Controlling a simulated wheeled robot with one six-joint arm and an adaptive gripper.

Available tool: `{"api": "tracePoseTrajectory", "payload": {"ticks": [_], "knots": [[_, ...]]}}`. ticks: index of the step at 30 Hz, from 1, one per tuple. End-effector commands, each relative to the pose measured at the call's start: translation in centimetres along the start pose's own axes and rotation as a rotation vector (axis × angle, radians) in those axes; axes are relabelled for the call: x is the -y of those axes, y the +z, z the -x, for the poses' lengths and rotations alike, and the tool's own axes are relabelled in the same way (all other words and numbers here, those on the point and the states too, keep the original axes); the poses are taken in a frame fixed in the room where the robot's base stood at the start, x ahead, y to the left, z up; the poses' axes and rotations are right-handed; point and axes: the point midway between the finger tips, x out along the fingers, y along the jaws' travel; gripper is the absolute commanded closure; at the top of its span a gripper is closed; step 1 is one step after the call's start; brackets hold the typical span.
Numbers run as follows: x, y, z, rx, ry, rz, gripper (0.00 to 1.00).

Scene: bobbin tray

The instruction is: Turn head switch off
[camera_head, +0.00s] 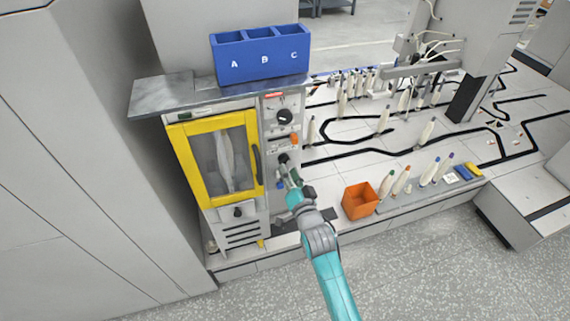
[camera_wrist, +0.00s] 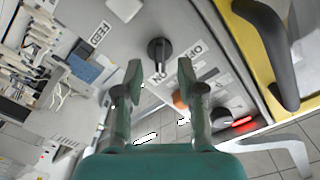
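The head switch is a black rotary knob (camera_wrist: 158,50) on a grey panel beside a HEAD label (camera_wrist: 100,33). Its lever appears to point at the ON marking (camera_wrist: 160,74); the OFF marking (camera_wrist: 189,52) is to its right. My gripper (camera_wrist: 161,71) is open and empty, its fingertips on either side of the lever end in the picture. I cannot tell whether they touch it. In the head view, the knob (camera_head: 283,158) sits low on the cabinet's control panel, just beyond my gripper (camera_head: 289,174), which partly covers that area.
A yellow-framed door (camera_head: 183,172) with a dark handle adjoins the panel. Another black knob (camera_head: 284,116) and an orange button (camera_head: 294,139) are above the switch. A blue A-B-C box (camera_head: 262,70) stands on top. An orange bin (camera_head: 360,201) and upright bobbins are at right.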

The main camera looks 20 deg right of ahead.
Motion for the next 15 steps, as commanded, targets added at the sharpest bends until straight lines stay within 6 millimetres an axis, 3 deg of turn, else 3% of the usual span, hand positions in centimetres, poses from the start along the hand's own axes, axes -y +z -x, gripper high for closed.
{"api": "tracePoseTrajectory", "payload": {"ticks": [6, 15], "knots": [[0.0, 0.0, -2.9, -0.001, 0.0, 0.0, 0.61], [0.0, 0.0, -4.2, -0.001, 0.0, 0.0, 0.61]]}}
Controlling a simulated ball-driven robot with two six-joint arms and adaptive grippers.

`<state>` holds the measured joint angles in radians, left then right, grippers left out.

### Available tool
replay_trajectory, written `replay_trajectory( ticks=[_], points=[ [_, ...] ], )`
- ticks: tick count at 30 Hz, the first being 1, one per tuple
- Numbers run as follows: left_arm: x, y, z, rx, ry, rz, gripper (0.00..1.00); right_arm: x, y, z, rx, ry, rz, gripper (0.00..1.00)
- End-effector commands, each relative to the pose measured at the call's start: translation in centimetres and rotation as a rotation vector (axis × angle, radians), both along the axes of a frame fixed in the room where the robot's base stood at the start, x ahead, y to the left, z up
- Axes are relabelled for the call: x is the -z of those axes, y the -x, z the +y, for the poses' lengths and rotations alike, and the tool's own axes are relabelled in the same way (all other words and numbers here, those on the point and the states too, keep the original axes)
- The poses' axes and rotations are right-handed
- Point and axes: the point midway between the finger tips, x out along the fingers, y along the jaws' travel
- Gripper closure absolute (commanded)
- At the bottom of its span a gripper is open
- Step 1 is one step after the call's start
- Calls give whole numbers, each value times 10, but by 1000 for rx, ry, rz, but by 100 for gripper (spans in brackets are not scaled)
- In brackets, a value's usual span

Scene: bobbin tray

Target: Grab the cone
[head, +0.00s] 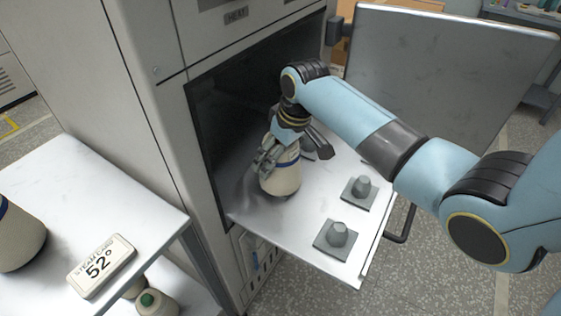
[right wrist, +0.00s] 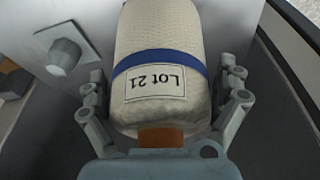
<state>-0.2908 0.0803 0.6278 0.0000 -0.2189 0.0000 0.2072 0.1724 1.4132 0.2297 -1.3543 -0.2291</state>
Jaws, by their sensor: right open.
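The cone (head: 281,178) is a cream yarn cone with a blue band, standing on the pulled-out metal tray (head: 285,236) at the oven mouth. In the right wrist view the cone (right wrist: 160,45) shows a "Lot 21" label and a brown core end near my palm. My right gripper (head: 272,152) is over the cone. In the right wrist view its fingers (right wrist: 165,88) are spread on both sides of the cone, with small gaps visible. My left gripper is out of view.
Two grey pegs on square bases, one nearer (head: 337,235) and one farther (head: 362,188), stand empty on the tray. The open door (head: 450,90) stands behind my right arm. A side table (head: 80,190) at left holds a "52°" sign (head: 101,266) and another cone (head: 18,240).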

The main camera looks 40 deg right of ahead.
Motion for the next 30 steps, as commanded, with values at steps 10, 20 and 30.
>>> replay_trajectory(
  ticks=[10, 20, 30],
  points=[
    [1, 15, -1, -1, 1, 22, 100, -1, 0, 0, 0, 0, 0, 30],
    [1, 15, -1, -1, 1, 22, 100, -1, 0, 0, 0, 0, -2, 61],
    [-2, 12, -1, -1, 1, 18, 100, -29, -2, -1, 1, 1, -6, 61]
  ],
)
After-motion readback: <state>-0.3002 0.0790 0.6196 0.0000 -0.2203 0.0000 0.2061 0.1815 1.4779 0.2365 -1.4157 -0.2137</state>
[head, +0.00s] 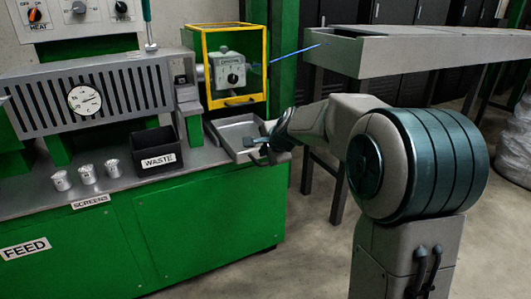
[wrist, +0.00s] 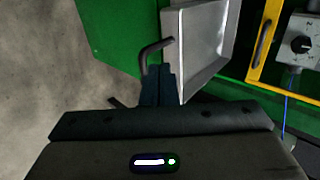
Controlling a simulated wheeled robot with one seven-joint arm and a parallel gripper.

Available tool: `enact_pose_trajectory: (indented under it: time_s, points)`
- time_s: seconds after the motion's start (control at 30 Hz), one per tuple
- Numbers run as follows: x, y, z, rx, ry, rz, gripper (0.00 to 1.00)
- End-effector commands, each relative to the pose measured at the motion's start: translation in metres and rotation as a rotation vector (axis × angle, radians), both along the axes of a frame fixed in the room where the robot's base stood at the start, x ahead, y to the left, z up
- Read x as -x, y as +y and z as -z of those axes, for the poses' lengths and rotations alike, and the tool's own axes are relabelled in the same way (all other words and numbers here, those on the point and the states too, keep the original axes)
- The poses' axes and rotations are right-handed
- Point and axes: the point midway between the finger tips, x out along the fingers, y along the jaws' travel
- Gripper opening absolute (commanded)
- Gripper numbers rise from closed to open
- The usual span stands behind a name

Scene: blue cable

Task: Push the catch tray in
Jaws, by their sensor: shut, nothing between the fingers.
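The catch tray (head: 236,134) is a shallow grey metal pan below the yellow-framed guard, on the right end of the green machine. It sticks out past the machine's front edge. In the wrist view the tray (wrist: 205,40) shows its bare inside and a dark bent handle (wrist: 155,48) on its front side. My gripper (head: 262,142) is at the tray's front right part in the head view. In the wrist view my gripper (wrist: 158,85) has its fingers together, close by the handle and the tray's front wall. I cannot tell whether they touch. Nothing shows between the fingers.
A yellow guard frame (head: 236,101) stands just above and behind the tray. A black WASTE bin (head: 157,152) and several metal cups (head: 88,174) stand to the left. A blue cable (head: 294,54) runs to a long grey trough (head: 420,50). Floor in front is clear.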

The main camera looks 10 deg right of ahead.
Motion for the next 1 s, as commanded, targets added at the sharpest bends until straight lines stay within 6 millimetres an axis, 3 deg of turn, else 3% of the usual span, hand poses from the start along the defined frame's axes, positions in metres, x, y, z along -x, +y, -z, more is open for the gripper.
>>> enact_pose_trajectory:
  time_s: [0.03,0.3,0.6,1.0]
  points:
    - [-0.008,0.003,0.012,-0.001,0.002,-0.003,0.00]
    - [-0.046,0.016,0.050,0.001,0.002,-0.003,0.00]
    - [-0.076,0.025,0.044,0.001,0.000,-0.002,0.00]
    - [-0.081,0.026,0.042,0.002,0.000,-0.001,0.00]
● ● ● ● ● ● ●
Compute the number of lines above that contain the string "grippers". Reply with that value only.

2